Dann war die Kirche aus, ich machte mich auf den Weg zu Fuß nach Hause, vorbei am Antiquitätenladen, über die Straße, das Treppchen hoch und über die Ampel. Ich weiß nicht mehr, woran ich dachte, ans Mittagessen vielleicht, ans Wetter, an meinen neuen Fahrradhelm oder die Fenster, die mal wieder geputzt gehörten.  
Mit den Fragen ist es ja so: Die schwersten kommen beiläufig daher, sie brechen nicht herein, nehmen einen nicht in Beschlag, zumindest nicht sofort. Man erkennt sie nicht daran, dass sie sich aufdrängen. Sondern daran, dass sie nicht mehr weggehen. Die riesigen, bisweilen monströsen Fragen, die sich hinter den kleinen verstecken, kommen erst nach und nach zum Vorschein.
An diesem Tag wusste ich noch nicht, dass diese Frage nur scheinbar eine kleine war, dass sie mich jahrelang nicht loslassen würde, dass ich Menschen auf der ganzen Welt treffen würde, um sie zu fragen: Wie geht Vergebung? Mir war nicht klar, wie einfach und kompliziert, vielschichtig und monolithisch die Frage ist, wie individuell die Antworten sind, wie persönlich und mitunter so gegensätzlich, dass man darüber ein ganzes Buch schreiben könnte. Dieses Buch hier.  
1
Die Suche beginnt
Die großen Fragen, die hinter der kleinen stecken, kommen zum Vorschein. Am Computer in meinem Büro sitzend suche ich nach relevanten Einträgen im Internet. Zu den Suchbegriffen, die ich auf Deutsch und Englisch eingebe, zählen: vergeben, verzeihen, entschuldigen, nach­­tra­gen, Rache, Vergeltung, Einsicht, Nachsicht, Vergessen, Versöhnen, Loslassen, Täter, Opfer. Hinter jedem dieser Wörter stehen Gedankengebäude, Glaubensfragen, Geschichten, Gefühle, Lebensläufe. Schon allein die Zahl der Suchbegriffe, die mir wichtig erscheinen, lässt mich ahnen: Das Thema könnte größer sein, als ich dachte.

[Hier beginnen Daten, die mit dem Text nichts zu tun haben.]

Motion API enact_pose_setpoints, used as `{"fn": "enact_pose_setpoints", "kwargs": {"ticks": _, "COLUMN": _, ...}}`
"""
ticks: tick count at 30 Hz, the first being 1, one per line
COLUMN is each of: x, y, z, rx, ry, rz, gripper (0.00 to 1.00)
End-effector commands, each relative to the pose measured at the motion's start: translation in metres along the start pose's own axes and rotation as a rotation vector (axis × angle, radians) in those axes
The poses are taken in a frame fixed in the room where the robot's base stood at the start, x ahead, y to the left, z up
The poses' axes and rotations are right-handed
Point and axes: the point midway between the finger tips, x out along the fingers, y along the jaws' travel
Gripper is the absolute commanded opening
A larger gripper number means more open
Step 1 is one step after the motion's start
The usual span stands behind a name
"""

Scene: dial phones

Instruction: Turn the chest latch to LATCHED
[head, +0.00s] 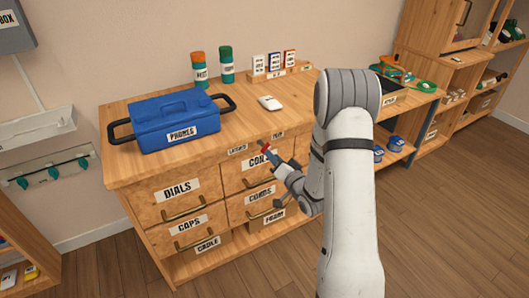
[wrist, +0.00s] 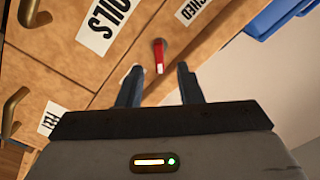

Fast zu groß, so sperrig und pathetisch wie das Wort daherkommt: Vergebung. Prediger sagen es. Angeklagte bitten darum, wenn sie vor Gericht stehend gesenkten Hauptes Reue zeigen. Und Schauspieler am Ende kitschiger Filme, damit auch der letzte Zuschauer kapiert: Obacht, jetzt wird’s sentimental.
Vergebung beziehungsweise die Bitte darum, das scheint den ganz Großen vorbehalten sein: Willy Brandt, wie er in Warschau auf die Knie fällt. Nelson Mandela, wie er nach über einem Vierteljahrhundert in den Gefängnissen der Buren die Aussöhnung mit ihnen einleitet. Oder Papst Franziskus, der Gott um Vergebung für die bittet, die afrikanische Flüchtlinge vor Lampedusa ertrinken lassen.  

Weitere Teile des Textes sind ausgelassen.